Après l’obtention de son doctorat, il a élargi la portée de ses recherches pour se pencher sur le chamanisme et l’organisation politique. Il s’est rendu chaque année au Nunavik et au Nunavut, notamment à Igloolik et sur l’ile de Baffin. Il a également visité le Labrador, le Groenland, l’Alaska ainsi que les Territoires du Nord-Ouest, où il s’est rendu dans les communautés Inuvialuites.
En avril 2006, il a publié Être et renaitre inuit, homme, femme ou chamane. Cet ouvrage incontournable de l’anthropologie inuite retranscrit et analyse la conception originale de l’être et des mythes d’origine de la vie humaine, de la différenciation des sexes, de la mort et du chamanisme.

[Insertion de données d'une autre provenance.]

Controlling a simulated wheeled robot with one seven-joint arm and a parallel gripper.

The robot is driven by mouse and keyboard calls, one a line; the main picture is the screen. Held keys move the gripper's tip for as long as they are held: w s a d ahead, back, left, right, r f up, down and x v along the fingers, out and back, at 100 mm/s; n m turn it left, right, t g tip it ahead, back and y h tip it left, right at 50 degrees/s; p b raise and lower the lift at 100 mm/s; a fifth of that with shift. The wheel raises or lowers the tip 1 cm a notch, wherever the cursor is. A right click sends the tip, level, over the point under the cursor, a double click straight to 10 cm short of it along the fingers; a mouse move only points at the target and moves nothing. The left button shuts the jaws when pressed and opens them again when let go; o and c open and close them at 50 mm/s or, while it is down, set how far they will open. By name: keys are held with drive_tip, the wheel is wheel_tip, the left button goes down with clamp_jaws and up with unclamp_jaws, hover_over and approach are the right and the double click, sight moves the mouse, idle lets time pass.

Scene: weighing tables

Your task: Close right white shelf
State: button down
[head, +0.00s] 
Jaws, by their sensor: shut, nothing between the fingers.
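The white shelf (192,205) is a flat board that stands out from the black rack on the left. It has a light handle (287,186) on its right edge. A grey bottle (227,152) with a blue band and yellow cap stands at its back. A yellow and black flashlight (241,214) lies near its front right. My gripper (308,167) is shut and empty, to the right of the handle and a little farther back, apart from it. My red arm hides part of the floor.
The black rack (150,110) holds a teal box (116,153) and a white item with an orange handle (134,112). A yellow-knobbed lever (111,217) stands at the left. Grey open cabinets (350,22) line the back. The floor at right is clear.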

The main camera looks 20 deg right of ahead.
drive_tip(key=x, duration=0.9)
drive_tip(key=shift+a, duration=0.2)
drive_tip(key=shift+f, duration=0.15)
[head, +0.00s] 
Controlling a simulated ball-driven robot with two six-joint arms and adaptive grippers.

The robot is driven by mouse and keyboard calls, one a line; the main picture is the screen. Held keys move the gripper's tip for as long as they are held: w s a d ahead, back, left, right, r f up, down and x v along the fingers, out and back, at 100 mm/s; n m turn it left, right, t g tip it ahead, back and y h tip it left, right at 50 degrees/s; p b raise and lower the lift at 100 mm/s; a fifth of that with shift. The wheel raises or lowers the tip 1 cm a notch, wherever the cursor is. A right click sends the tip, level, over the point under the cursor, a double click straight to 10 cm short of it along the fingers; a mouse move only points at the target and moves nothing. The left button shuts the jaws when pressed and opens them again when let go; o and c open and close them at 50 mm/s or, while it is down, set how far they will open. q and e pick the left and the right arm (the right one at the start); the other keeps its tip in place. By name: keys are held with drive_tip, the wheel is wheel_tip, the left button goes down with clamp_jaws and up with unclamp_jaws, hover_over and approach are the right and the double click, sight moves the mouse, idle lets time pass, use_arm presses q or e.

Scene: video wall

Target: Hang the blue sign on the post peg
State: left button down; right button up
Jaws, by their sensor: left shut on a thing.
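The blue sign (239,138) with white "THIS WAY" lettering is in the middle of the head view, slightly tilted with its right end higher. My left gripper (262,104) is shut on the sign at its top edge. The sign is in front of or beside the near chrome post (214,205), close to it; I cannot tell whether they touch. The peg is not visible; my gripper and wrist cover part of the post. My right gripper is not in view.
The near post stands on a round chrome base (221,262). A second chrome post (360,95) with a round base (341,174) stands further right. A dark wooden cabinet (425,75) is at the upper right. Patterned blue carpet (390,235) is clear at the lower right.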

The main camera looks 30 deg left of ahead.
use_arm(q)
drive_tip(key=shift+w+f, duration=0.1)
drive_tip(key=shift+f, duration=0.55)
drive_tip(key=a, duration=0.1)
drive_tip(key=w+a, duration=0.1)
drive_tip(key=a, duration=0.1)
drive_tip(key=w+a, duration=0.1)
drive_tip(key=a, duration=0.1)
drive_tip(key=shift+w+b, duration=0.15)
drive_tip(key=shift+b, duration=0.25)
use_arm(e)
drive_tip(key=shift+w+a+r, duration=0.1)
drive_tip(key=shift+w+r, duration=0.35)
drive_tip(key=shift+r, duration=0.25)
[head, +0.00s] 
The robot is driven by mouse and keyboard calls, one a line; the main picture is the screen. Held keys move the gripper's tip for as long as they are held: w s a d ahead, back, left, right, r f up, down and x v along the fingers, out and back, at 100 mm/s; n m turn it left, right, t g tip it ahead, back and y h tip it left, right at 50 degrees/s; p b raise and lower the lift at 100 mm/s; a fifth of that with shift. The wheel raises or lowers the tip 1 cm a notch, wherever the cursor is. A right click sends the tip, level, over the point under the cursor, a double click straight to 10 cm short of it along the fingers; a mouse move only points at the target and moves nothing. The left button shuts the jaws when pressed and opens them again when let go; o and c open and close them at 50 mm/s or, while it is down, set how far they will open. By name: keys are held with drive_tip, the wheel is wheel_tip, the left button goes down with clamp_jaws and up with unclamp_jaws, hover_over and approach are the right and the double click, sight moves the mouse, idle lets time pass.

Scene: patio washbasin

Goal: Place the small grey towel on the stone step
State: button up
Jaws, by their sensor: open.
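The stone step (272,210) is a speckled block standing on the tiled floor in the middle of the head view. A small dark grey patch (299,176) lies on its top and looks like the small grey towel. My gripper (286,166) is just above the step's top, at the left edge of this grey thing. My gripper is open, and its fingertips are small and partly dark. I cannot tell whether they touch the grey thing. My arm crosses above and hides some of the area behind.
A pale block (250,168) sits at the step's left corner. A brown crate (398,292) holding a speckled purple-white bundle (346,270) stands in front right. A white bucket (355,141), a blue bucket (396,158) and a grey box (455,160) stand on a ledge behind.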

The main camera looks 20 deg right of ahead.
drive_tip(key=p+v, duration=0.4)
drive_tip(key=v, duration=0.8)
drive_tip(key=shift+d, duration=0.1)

Léa Hiram se souvient avec émotion de M. Saladin d’Anglure. C’est sous sa direction, et celle de Frédéric Laugrand qu’elle a réalisé sa maitrise en anthropologie et amorcé un doctorat au sein de l’Université Laval.
« Bernard était un orateur exceptionnel. Sa mémoire prodigieuse nous permettait de vivre chacune de ses histoires avec une précision étonnante. Il racontait ses nombreux séjours dans l’Arctique, à Igloolik et au Nunavik, de récits de chamanes, avec ce qu’il fallait pour fasciner ou faire réagir son auditoire ».
Elle le décrit à la fois comme quelqu’un de fascinant, passionnant, éloquent, intarissable, énergique, acharné, tenace, extrêmement curieux, exigeant, enthousiaste, intelligent et surprenant.
« Il transmettait sa passion pour la culture inuite avec vigueur, tant aux non-Inuits qu’aux Inuits, car, au fil des années, il était devenu le détenteur d’un savoir devenu rare et précieux », se rappelle Mme Hiram.
Bernard Saladin d’Anglure peut être considéré comme le fondateur des études inuites à l’Université Laval et il a cofondé en 1977 la revue bilingue Études Inuit Studies dédiée aux sociétés inuites circumpolaires. Dans une série d’entretiens filmés en mars 2014, Bernard Saladin d’Anglure résume son parcours de la sorte : « Faire le bon choix au bon moment, envers et contre tout, contre presque tous, car il y a toujours eu des gens qui ont cru en moi et m’ont aidé à m’exprimer. »
Selon lui, l’intuition, l’empirisme, et même la sérendipité ont joué un rôle important dans ses recherches tout au long de sa carrière.